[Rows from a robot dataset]

— Begin —

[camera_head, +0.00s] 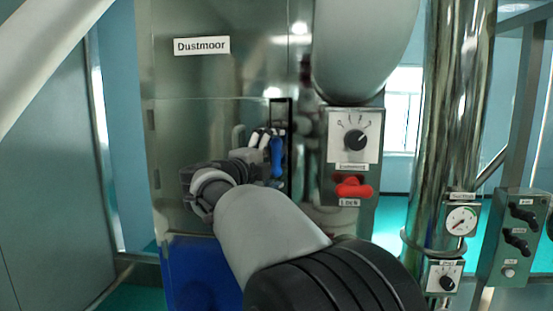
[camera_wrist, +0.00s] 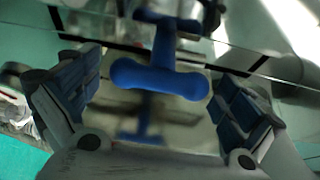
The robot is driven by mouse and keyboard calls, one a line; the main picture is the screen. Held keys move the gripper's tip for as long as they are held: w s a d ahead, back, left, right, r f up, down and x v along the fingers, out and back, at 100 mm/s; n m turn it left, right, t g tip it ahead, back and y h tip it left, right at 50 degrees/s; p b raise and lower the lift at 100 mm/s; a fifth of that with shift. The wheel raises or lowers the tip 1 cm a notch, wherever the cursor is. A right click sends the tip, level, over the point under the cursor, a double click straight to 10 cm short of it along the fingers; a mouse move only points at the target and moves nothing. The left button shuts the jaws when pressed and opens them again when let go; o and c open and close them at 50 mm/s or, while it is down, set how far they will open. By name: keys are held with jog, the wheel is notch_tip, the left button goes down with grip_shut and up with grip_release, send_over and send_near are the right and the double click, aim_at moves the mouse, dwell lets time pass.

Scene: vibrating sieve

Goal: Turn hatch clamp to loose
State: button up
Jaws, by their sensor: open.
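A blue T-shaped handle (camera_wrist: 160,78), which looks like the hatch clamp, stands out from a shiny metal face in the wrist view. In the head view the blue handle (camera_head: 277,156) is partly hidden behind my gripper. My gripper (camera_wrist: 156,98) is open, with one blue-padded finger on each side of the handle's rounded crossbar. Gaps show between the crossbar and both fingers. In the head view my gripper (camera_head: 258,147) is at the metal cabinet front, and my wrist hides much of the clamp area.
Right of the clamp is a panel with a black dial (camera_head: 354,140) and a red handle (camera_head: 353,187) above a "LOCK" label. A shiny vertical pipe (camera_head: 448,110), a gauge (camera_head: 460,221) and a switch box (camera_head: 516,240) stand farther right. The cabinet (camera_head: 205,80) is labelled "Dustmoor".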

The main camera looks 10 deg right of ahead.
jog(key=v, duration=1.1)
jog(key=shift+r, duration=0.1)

— End —
— Begin —

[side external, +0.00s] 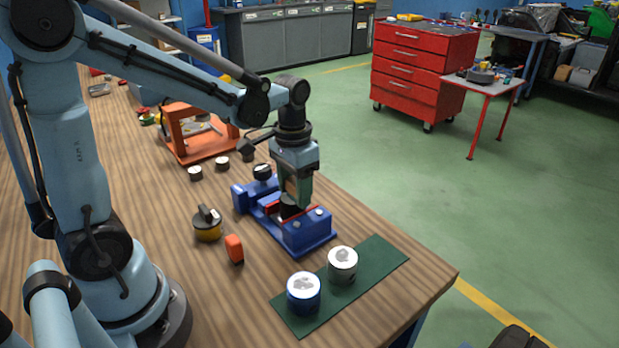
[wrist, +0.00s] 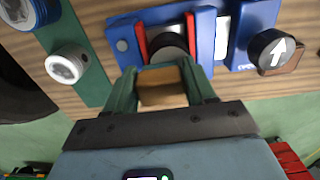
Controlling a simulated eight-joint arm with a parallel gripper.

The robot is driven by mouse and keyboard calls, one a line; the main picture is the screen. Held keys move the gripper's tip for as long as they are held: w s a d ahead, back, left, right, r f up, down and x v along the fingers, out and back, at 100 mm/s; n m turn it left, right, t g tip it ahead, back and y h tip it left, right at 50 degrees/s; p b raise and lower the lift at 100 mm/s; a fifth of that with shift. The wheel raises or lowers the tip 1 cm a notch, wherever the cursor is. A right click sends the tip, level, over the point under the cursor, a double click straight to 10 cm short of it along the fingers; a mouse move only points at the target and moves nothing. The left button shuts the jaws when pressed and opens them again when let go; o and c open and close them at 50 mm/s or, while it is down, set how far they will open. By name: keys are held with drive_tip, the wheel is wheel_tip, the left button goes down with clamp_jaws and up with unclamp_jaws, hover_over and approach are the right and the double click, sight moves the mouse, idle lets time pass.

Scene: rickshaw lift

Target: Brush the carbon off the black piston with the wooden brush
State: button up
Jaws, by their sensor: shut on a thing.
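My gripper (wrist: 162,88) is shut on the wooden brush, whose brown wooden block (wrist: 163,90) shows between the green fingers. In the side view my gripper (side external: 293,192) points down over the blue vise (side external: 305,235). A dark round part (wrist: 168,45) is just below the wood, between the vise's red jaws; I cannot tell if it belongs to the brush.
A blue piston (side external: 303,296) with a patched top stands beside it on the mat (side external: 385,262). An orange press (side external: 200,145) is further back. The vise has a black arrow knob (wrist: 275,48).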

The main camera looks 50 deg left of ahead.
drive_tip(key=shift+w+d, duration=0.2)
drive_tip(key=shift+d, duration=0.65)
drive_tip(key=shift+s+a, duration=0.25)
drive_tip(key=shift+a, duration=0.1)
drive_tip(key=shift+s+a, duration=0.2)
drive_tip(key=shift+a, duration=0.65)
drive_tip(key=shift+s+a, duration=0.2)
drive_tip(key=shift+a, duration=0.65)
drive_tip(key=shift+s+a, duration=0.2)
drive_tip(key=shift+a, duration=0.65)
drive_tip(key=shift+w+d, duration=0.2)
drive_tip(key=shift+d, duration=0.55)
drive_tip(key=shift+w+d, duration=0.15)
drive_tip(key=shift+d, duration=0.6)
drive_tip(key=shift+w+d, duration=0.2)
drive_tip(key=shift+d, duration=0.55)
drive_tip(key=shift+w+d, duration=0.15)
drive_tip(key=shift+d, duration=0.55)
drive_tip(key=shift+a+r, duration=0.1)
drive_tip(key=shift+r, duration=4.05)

— End —

### REQUIREMENT
In the entries above, identify each line that includes the string "Scene", then copy it.

### FINISHED TASK
Scene: vibrating sieve
Scene: rickshaw lift

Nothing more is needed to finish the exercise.